D. – Qual è stata la vera novità di queste elezioni?

R. – Io ne vedo due di novità. Da una parte il crollo del Partito Popolare, che ha preso sì più voti degli altri, ma non ha vinto; rispetto alle elezioni del 2011 ha perso quasi 16 punti percentuali, ha perso 63 seggi, ha perso tre milioni e mezzo di voti. Quindi è vero che ha preso più voti degli altri, ma li ha presi con un risultato estremamente negativo. Lo stesso – anche se in proporzioni ridotte e minori – è avvenuto per il Partito Socialista. Questo, quindi, da un lato. Dall’altro, io credo che il dato nuovo sia la straordinaria vittoria di “Podemos”, che in un anno è riuscito a conquistare quasi 5 milioni di elettori e 69 seggi.

D. – “Podemos”, tra l’altro, è il primo partito in Catalogna: questo vuol dire che l’effetto indipendentismo ha avuto la meglio…

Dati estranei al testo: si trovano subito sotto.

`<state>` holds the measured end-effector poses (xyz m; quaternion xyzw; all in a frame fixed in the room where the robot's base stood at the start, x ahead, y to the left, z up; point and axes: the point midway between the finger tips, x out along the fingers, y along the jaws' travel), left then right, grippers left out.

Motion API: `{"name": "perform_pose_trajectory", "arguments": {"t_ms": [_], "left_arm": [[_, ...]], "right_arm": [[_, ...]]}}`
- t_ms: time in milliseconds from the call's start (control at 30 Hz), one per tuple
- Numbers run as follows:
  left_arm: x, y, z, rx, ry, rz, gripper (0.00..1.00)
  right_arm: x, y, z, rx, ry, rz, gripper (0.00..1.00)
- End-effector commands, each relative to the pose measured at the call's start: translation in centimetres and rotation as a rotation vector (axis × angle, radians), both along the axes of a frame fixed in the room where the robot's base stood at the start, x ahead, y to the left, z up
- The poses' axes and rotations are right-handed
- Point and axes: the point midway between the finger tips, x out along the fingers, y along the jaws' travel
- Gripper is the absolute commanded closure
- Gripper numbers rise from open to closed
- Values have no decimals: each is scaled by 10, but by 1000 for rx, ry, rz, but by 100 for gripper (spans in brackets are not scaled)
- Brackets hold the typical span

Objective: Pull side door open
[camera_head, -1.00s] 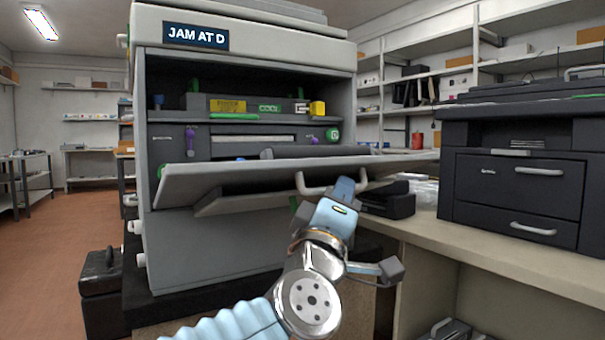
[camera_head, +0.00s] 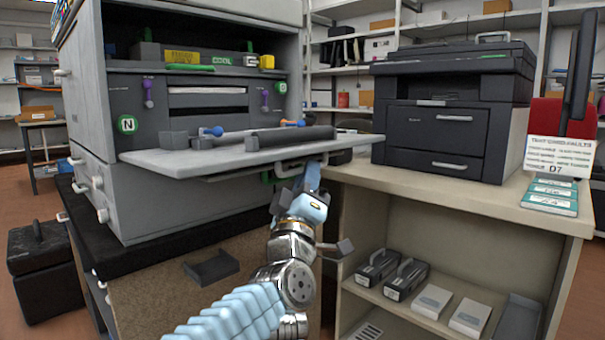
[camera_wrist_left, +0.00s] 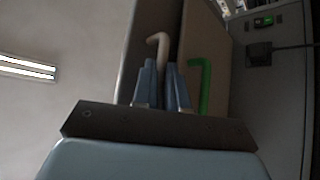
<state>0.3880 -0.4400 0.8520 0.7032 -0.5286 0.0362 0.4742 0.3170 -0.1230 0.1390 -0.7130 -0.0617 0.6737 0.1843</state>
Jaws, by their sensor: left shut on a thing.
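The large grey printer (camera_head: 200,25) has a wide flat door panel (camera_head: 215,157) folded out from its front, about level. My left gripper (camera_head: 311,178) is at this handle. In the wrist view its two blue fingers (camera_wrist_left: 162,84) are close together, shut on the handle, whose lower part is hidden between them. A green hooked handle (camera_wrist_left: 204,80) stands just right of the fingers, apart from the grip. My right gripper is not in view.
A dark printer (camera_head: 450,110) stands on the counter (camera_head: 480,188) to the right. Cartridges (camera_head: 405,278) and boxes lie on the shelf below. A sign (camera_head: 558,155) stands on the counter at far right. A black case (camera_head: 40,265) is on the floor at left.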

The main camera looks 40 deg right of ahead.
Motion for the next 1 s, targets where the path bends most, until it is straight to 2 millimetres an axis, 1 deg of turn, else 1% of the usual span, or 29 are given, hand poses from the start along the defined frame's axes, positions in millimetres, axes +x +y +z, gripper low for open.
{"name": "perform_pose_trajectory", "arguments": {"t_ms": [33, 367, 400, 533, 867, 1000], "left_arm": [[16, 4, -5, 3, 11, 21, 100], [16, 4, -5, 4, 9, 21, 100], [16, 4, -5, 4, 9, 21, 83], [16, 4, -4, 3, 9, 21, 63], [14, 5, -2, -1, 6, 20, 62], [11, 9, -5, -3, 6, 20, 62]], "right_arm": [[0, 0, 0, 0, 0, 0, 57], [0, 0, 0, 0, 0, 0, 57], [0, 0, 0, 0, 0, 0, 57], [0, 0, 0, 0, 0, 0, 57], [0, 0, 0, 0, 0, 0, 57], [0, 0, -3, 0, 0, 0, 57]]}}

R. – Da un certo punto di vista, perché “Podemos” in Catalogna è arrivato a fatica a riconoscere la necessità della celebrazione di un referendum, ad essere d’accordo su un referendum… Quindi bisogna fare molta attenzione, perché in Italia questo spesso si confonde. Ci sono tanti catalani e catalanisti che vogliono fare il referendum, ma che non sono d’accordo sull’indipendenza: rivendicano semplicemente un diritto a decidere. “Podemos” si è schierato su questa posizione, ma sono tantissimi quelli che all’interno di “Podemos” non sono indipendentisti. D’altra parte una delle forze più indipendentiste della Catalogna, “Convergència i Unió”, che si presentava con un’altra sigla con un coalizione e che è sempre stata il primo partito, è diventata il quarto partito…

D. – Come analizzare questo voto in chiave europea?

R. – Esce rafforzata, con la vittoria di “Podemos” e il risultato degli altri partiti, una adesione all’Europa che non sia sulle posizioni dell’austerità, ma che sia invece sulle posizioni dello sviluppo. Non bisogna dimenticare che tutte le forze politiche spagnole – tutte, sia le grandi che le piccole, quelle diffuse su tutto il territorio dello Stato e quelle nazionaliste – sono europeiste e di contro in Spagna non si è presentata e non ha alcuno spazio una forza politica antieuropeista.